I reported back to her family that my visit had not been productive. They assured me they would talk to her. They would remind her this was something they really wanted her to do.
On my second visit, I again introduced myself and asked if we could talk. “But I don’t know you”, she declared, “why would I want to talk to you?”
Third time’s a charm, right? Wrong! I even asked her daughter to be there too, thinking her mother would be more apt to talk if she wasn’t alone with a stranger, but it was just not going to happen!
After the third rejection, I asked the hospice nurse who visited her each day if she would casually ask some questions about her life and report back to me. Over the next month or so, the nurse gathered stories from her and I collected information and pictures from her family. I was able to write a nice narrative about her journey through life.
Several weeks after the hospice nurse delivered the completed journal to her, I received the most delightful note:
“Dear Hospice Volunteer,
Thank you for writing my stories and making my book.
I will cherish it always. I read it over and over.”
I was told that for weeks after she received it, she carried the journal around with her daily and showed it to anyone willing to give her a moment of their time. She expressed a desire to meet “the lady who wrote my book”.

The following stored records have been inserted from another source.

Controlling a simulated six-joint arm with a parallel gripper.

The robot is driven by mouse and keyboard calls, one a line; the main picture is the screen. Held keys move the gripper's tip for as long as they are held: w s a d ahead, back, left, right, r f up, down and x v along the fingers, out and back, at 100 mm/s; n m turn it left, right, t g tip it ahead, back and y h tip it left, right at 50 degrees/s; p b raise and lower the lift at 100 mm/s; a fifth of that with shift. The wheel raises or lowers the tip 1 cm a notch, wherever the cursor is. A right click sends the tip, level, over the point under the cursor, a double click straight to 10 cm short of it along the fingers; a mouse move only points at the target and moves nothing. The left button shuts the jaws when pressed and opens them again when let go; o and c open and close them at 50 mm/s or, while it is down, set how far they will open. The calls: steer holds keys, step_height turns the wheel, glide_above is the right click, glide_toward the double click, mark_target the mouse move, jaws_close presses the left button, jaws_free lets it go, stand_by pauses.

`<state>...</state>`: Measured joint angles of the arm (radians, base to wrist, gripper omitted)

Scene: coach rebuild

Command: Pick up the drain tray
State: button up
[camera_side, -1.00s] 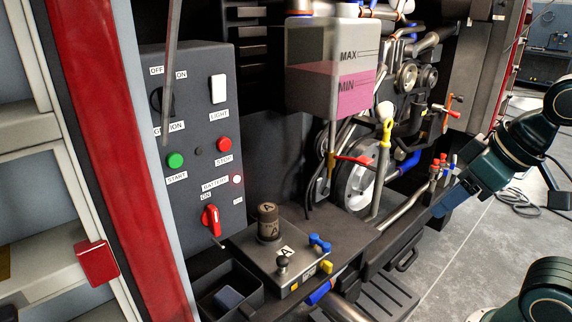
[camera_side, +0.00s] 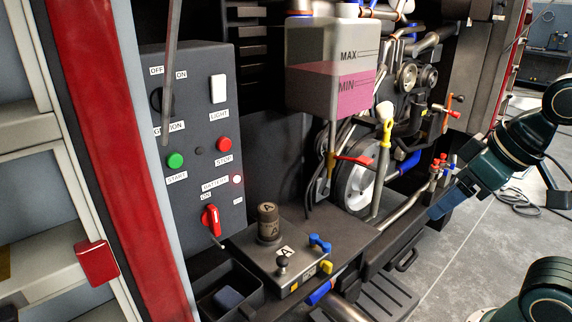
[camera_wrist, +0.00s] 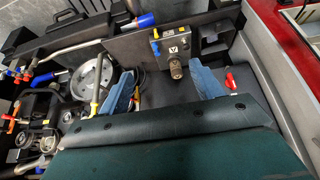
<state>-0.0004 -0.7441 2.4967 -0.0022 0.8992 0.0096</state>
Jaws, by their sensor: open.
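A black ribbed tray (camera_side: 385,296), which looks like the drain tray, lies low at the bottom of the side view, below the machine's front edge. Its near end is cut off by the frame. A dark handle (camera_side: 407,260) shows just above and right of it; I cannot tell whether it belongs to the tray. I cannot pick the tray out clearly in the wrist view. My gripper (camera_side: 447,203) hangs to the right of and above the tray, apart from it. In the wrist view my gripper (camera_wrist: 162,84) has its two blue fingers wide apart, with nothing held between them.
A control panel (camera_side: 196,140) stands at left. A battery-like box (camera_side: 284,264) and an open black bin (camera_side: 226,290) sit in front of it. A tank (camera_side: 332,75) with pink liquid hangs above. Valves with red and blue handles (camera_side: 441,166) stand close to my gripper.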

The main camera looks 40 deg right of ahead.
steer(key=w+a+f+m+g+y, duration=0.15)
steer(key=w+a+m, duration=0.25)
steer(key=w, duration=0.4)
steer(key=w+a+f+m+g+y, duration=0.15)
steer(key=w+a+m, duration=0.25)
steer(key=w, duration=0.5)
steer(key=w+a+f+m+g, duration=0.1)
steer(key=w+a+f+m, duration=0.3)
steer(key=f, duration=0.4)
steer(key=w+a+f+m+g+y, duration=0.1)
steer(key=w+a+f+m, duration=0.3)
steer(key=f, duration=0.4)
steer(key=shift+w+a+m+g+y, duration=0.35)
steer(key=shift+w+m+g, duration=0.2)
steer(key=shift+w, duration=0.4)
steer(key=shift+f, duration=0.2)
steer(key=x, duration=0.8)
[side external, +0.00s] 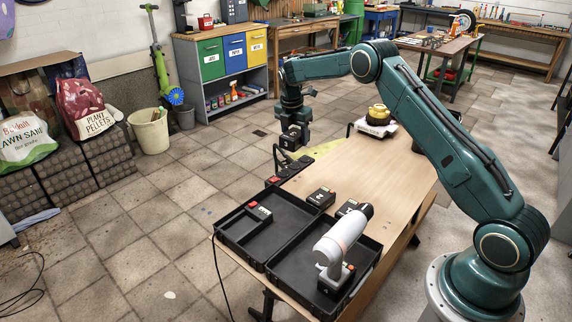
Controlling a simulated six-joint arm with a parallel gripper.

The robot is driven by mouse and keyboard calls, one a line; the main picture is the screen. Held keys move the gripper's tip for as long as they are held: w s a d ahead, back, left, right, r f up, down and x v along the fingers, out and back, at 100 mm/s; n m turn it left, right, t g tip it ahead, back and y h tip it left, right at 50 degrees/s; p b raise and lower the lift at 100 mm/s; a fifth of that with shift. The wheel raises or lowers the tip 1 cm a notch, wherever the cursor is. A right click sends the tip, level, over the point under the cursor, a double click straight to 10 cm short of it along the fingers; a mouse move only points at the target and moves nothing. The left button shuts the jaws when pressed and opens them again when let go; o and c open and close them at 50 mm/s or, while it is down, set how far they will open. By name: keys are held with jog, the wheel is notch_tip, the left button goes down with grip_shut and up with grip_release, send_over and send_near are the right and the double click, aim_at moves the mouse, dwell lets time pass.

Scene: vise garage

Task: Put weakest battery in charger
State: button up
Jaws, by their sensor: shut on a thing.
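My gripper (297,118) is at the far left end of the workbench, pointing down. It is shut on a dark battery (291,139), held above a black device (292,166) at the bench edge that looks like the charger. A gap between battery and device is hard to judge. A small black and red item (260,212) lies in the case's left half. Charge marks are too small to read.
The open black case (233,240) covers the near end of the wooden bench (372,170). A yellow object (378,114) sits on a white base at the far end. The bench's middle is clear.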

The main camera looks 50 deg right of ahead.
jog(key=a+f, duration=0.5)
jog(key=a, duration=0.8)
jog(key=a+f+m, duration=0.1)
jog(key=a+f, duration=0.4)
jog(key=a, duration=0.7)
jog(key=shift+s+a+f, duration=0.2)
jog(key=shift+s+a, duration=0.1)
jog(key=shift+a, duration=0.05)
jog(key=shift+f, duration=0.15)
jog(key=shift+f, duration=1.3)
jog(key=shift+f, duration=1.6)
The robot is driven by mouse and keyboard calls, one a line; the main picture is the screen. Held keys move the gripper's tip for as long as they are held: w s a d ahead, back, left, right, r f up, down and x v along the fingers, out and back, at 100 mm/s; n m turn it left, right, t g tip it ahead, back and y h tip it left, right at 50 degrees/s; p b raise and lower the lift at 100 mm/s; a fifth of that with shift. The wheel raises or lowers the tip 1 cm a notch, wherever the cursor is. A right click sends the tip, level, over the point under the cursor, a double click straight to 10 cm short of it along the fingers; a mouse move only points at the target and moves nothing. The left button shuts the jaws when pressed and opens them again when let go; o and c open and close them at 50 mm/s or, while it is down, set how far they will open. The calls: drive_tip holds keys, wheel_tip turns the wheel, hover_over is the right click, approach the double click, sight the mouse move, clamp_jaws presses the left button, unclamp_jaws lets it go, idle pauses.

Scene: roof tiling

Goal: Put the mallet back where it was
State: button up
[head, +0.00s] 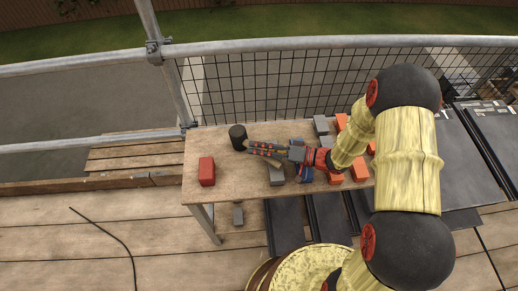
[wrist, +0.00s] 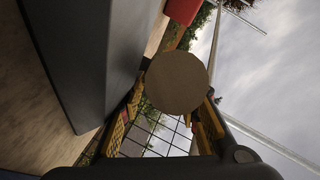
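The mallet's black head (head: 238,137) is above the left part of the table, just off the fingertips of my gripper (head: 256,149). My gripper reaches in from the right, low over the table. In the wrist view its two fingers (wrist: 176,108) stand apart on either side of a round brown end face (wrist: 176,82), which seems to be part of the mallet. I cannot tell whether the fingers press on it. The mallet's handle is not clearly visible. I cannot tell whether the mallet rests on the wood.
A red brick (head: 206,171) stands on the wooden table (head: 240,180) at the left. A grey block (head: 277,175) lies just below my gripper, and a blue item (head: 304,173) is beside it. Orange bricks (head: 336,177) and grey ones crowd the right. Mesh fencing (head: 270,85) runs behind.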

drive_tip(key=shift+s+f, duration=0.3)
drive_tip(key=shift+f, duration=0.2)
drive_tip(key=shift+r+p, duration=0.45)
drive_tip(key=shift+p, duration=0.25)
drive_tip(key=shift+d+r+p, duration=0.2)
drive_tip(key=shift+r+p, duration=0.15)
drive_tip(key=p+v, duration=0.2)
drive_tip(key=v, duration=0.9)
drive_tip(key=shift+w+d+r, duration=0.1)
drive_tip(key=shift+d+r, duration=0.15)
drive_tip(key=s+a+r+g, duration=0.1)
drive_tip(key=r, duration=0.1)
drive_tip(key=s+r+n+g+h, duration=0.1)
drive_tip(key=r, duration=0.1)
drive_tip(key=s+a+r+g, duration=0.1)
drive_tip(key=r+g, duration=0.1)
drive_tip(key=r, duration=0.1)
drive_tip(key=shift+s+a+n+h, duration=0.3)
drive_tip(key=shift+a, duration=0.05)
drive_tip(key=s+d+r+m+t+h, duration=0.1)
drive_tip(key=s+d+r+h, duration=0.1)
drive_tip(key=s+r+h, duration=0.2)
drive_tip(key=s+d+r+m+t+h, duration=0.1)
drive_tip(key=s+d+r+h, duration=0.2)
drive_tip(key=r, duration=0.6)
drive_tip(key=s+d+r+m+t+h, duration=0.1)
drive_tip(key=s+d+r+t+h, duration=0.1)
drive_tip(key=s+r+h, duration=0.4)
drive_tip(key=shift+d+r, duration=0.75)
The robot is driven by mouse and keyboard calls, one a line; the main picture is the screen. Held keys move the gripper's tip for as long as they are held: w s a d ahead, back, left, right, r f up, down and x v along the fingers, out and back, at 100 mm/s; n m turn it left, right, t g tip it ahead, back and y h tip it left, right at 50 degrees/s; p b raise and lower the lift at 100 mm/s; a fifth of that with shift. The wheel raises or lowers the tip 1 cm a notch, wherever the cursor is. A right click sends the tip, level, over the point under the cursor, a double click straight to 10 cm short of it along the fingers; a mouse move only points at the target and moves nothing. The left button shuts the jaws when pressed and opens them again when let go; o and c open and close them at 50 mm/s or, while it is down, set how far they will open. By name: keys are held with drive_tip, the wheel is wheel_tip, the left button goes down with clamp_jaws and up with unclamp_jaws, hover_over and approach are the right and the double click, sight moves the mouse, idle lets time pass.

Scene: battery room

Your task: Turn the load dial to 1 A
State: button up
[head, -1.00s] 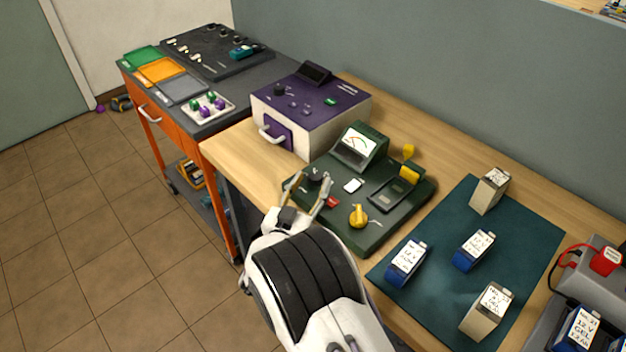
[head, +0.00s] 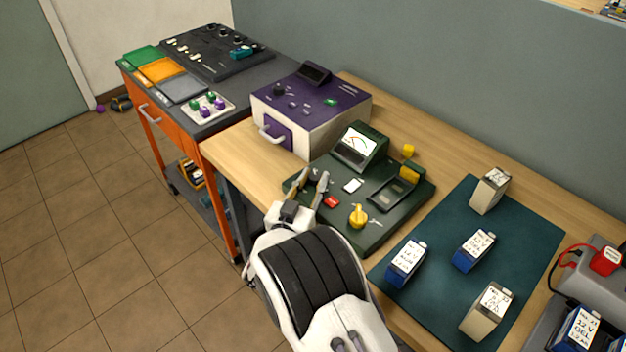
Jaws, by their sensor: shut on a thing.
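The green tester (head: 354,226) lies on the wooden bench, with an analog meter (head: 358,143) at its back. My gripper (head: 312,178) reaches its left part from the front, with one finger on each side of the small black load dial (head: 312,175). The fingers are shut on the dial and hide most of it. Its pointer and scale marks cannot be read here. A yellow knob (head: 358,215) and a red switch (head: 332,202) sit to the right of my gripper, apart from it.
A purple-topped white box (head: 312,110) stands close behind the tester. A dark teal mat (head: 440,262) with several batteries lies to the right. An orange cart (head: 152,125) with trays is at the left.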

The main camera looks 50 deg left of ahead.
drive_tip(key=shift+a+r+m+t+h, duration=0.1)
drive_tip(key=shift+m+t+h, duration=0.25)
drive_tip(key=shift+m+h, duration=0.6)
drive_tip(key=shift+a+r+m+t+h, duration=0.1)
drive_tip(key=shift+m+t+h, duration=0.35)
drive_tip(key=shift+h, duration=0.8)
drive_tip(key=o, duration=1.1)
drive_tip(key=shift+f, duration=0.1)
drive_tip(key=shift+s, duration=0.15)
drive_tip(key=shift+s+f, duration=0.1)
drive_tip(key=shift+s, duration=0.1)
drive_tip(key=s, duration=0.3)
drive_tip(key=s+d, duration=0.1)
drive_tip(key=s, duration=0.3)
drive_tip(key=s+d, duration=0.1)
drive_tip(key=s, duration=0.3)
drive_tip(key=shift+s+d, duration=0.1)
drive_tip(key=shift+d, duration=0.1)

So, I made an appointment to “meet” her. Although it was my fourth time there, she did not remember me. “I don’t know you”, she said…again! I pointed to the journal she had proudly displayed on top of her dresser. “But I know you”, I told her, “I’m the one who wrote that!” She looked at the journal, looked back at me and graced me with a smile I’ll never forget! “Oh, thank you, thank you!” she exclaimed. Her voice and posture were tired and weary, but her eyes and her smile were forever young!